Bernard Malamud taught at Oregon State College in Corvallis from 1948 to 1961 and took revenge on the university by publishing the novel A New Life, in 1961. It concerns an unhappy-in-love professor, his troubled women, his troubled self, and an east coast mentality plopped down in the Pacific Northwest. Yet the story is full of optimism too, providing a sense of the joyous discovery of place and rebirth. Malamud's third novel, A New Life was also his most conventional both in style and subject matter.
I went through a Malamud phase years ago, but remember only a few of his short stories, which I recall affected me very much for their insight and humor. I thought Malamud was a great writer, and that is generally the assessment of the critics. With the equally talented Saul Bellow and Philip Roth, he was known as a post-war sage of American Jewishness; his work scrutinized and revealed the inner lives of Jewish Americans struggling to survive in America's ghettos.

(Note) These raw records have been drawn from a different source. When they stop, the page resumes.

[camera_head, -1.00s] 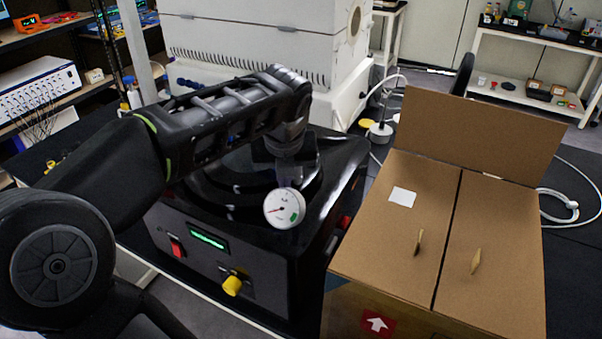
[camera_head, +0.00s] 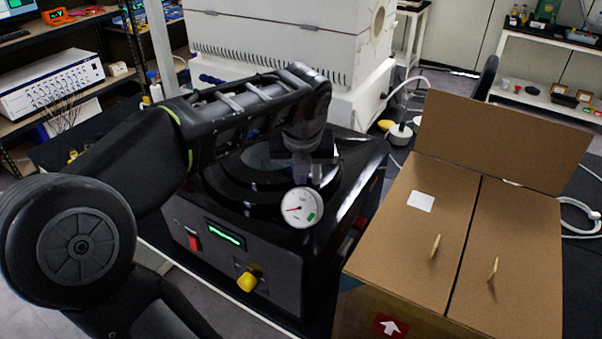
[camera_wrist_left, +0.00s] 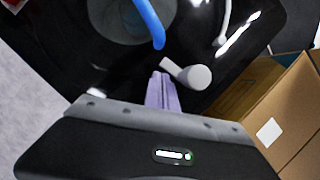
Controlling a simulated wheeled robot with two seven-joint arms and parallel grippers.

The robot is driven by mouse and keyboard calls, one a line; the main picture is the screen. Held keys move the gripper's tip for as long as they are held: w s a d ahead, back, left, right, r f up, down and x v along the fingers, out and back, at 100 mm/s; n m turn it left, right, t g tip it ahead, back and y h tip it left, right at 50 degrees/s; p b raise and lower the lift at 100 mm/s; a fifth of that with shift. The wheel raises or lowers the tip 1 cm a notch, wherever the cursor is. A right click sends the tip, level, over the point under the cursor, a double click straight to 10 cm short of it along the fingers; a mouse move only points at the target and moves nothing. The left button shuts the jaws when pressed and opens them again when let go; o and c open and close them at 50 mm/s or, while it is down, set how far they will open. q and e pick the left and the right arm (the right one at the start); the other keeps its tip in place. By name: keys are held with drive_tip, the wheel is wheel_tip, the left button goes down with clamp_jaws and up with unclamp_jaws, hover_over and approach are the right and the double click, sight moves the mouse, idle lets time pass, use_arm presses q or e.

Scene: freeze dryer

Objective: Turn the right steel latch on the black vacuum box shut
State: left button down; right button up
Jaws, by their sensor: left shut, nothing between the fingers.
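The black vacuum box (camera_head: 270,280) stands in the middle of the head view, with a round lid, a white dial gauge (camera_head: 302,207), a green display and a yellow knob on its front. My left gripper (camera_head: 302,172) is over the lid's front right part, just behind the gauge. In the left wrist view its pale fingers (camera_wrist_left: 161,92) are together and empty, beside a grey cylinder on a short stem (camera_wrist_left: 190,75). A thin pale lever (camera_wrist_left: 224,22) at the lid's edge may be a steel latch; I cannot tell its state. In the head view my arm hides much of the lid.
A cardboard box (camera_head: 400,235) stands close on the right of the vacuum box, one flap raised. A white machine (camera_head: 280,45) stands behind. A blue curved piece (camera_wrist_left: 147,20) crosses the lid in the wrist view. A shelf with instruments (camera_head: 55,80) is at left.

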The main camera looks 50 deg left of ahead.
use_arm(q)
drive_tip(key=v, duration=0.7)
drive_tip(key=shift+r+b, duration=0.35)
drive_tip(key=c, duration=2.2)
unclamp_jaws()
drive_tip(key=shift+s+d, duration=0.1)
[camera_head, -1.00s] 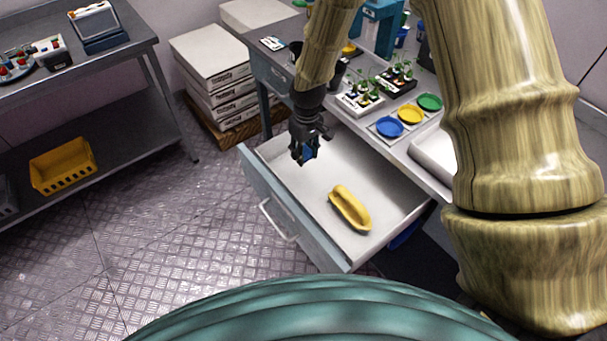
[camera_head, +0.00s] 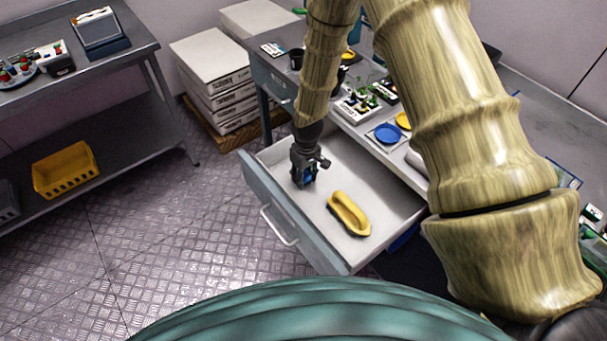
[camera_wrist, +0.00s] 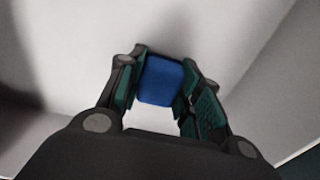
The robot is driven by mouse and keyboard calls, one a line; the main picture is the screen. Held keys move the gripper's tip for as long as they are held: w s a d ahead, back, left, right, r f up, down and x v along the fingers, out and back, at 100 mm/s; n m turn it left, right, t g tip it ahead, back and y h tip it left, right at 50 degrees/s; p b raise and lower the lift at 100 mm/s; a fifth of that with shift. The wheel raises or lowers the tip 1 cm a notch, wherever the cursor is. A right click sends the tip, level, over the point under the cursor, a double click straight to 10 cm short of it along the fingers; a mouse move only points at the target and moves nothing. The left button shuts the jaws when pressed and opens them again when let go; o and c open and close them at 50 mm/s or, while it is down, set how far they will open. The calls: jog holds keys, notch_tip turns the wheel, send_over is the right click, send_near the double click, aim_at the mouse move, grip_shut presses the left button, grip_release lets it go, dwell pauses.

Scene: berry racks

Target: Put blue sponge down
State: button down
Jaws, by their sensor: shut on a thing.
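The blue sponge (camera_wrist: 161,80) is held between the two fingers of my gripper (camera_wrist: 160,88) in the wrist view. In the head view my gripper (camera_head: 303,182) is inside the open drawer, toward its left end, with a small part of the blue sponge (camera_head: 308,175) showing between the fingers. The gripper is shut on the sponge. The drawer's pale floor (camera_head: 377,187) lies below. I cannot tell whether the sponge touches the floor.
A yellow brush-like object (camera_head: 349,213) lies in the drawer, right of my gripper. The drawer's front panel (camera_head: 290,215) and walls surround the gripper. The worktop above holds a blue dish (camera_head: 387,132) and potted seedlings. A yellow crate (camera_head: 64,168) sits on the left shelf.

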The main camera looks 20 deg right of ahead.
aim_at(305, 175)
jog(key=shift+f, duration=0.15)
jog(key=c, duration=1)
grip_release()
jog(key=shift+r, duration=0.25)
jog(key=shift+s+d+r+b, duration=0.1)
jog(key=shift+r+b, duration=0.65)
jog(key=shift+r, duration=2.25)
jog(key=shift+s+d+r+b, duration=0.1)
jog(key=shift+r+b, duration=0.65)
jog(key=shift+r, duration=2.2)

Bellow of course won a Nobel Prize and Philip Roth is a much revered living legend, but Malamud seems to have fallen out of favor with the reading public. Perhaps there was never enough Jewishness to go around with these three masters in Christian America. Anyone paying attention knows however that Malamud is a masterful story teller and deserves better than what he has received; a kind of benign neglect from a fickle public.
I remember his novels better. Of all his works, my favorite Malamud is The Tenants, the story of two young writers, one white and the other black, who live uncomfortably as neighbors in a condemned New York tenement apartment building. It works on two levels: as an examination of race relations in the U.S., and as a sort of Polaroid picture of the writing process as it plays out in Malamud's imagination. It's a stunning novel really, one you ought to read if you haven't.
On a fishing trip in the Cascades the summer (1977) I lived in Lebanon with my friend Bob Thomas, Bob and I met a retired Oregon State professor fishing near us one day and got to talking about Malamud. The fisherman knew Malamud well, having been in the OSU English Department with him. It seems Malamud published his novel about college life and left Corvallis about the same time in 1961.
It was probably a good thing, the retired English professor told Bob and I. A number of folks in the community didn't exactly appreciate their loose portraiture in the novel A New Life.
After his examination of a new life in the Northwest, Malamud returned to the East to reclaim his old life as a Jewish intellectual. He died in 1986.